Interims: AG Barr, and Low & Bonar

Finals: Border Television, Break for the Border, Carclo Engineering, Continental Foods, Drew Scientific, Ellis & Everard, Kenwood, Leopold Joseph, Maring Industries

Economics

The producer price figures for June will be scrutinised for evidence of inflation pressure passing along the pipeline. Lower oil prices will partly offset rises in other input prices.Analysts are expecting a rise of 0.5 per cent in materials costs while factory gate prices are expected to rise by about 0.2 per cent, taking the underlying annual rate to about 4.6 per cent. Britain's whole world trade deficit for April may rise to perhaps pounds 800m, mainly due to the deterioration in trade with non-EU countries.

US consumer credit for May.

TUESDAY

Companies

A strong retail performance helped womenswear group Jacques Vert to improve profits at the half-year stage. New chief executive David Tiedman will be hoping that operating profits from the department store concessions and stand alone shops, which nearly quadrupled in the first six months, will continue.

The company, is hoping the addition of new ranges added last year will help lift sales above last year's profit of pounds 2.1m. A new pounds 400,000 system at its northern factory is expected to have brought more flexible production schedules.
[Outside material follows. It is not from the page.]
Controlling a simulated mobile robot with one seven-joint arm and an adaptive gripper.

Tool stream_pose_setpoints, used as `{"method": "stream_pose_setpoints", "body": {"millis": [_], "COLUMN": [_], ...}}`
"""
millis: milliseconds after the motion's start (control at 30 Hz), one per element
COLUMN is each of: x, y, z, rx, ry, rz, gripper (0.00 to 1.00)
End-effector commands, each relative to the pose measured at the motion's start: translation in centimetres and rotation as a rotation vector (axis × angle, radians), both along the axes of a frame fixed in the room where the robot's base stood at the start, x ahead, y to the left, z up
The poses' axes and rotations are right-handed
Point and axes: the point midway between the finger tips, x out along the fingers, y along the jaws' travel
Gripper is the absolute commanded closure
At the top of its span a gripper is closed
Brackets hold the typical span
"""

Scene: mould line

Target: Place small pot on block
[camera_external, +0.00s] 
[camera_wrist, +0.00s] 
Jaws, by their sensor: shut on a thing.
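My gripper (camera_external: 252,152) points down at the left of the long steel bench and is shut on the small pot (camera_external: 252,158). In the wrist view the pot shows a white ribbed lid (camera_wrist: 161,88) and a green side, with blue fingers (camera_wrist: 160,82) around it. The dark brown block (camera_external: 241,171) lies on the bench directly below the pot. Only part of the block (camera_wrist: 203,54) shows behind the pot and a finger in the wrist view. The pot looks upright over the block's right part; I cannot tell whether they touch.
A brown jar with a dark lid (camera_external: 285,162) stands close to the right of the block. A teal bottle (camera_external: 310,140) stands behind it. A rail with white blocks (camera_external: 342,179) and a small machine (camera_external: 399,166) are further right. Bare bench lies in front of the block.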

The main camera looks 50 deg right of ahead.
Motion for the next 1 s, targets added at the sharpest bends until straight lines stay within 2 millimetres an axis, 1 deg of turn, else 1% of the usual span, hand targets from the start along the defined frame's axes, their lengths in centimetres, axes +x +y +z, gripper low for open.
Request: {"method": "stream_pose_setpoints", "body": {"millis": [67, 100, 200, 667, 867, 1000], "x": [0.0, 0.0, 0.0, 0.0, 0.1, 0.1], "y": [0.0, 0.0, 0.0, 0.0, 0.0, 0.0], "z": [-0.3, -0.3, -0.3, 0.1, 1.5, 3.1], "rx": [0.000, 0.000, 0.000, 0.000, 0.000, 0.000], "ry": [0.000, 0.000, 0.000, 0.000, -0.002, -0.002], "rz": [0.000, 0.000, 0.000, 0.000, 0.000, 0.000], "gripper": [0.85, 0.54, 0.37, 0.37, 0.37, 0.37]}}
Finals: Real Time Control, Rexmore, Triplex Lloyd, Wormington

Economics

Official industrial output figures have been far weaker than survey data suggest. The CSO is expected to announce modest increases in manufacturing output and total production for May, after falls in April. An important day for Japanese statistics, with the monthly report of the Economic Planning Agency, machinery orders for May and wholesale prices for June. Economists think prices continued their downward march last month.

WEDNESDAY

Companies

Benefits from last year's pounds 8m restructuring should be apparent in HP Bulmer's results for the 12 months to April. Analysts are pitching for a pounds 3m increase in the cider company's underlying pre-tax profits to around pounds 24.5m, accompanied by an increase in the final dividend from 6.8p to 7.25p.

There could be a surprise accounting adjustment of up to pounds 1m, however, as the company adopts Taunton Cider's more prudent treatment of depreciation on cider taps that the company installs in pubs. Bulmer has only ever made a small annual provision on the taps, which are often scrapped after a short time as publicans change the mix of drinks they sell.

A profit warning in April should ensure no surprises from Cray Electronics. More than pounds 166m was wiped off the share price of the company when it said profits for the current year will not exceed pounds 10m, compared to pounds 26m in the previous year. An ill-advised global spending spree is behind the company's troubles.

Interims: BWD Securities, Casket, DC Cook, Stanley Leisure

THURSDAY

Companies

Mail order giant Great Universal Stores is expected to report profits of pounds 560m compared to last year's pounds 518m according to Kleinwort Benson.

Second half profits are likely to have been affected by the unseasonable weather. Analysts will also look for an improved performance at the South African electricals subsidiary

Finals: Druck Holdings, GUS, Greene King

Economics

The headline rate of retail price inflation for June is widely expected to rise again, to 3.5 per cent from 3.4 per cent in May.

The government's target measure, RPI excluding mortgage interest payments, could edge up too, to 2.8 per cent.

This is ahead of the 2.5 per cent target. Price pressures include food, clothing and footwear, and household goods, but a drop in seasonal food prices and weak demand for housing-related goods mean the upward inflation move will be limited.

US producer prices are expected to have shown only a small increase last month. Their year-on-year rate of increase is running at just over 2 per cent.

US weekly initial jobless claims, weekly money supply.

FRIDAY

Companies

The rapidly expanding Pelican restaurants group is set to serve up some food for thought with its figures for the year to March. Taxable profits should rise from pounds 2.51m to pounds 4m, and analysts expect the trading report will underline their forecasts that extend beyond pounds 8m for the current year.

Today's result, while sharply up on last year, will be retarded by costs of setting up a new head office and changes made to the 30 or so outlets acquired during the year.

Finals: British Bloodstock Agency

Economics:

The CBI's latest monthly survey of the distributive trades provides the first chance to take the pulse of the high street.

US consumer prices in May reached their highest annual rate of increase in more than two years, at 3.1 per cent.

The market view is that last month's inflation rate will be the same.

US retail sales are likely to have picked up last month, with anecdotal evidence of strong department store sales.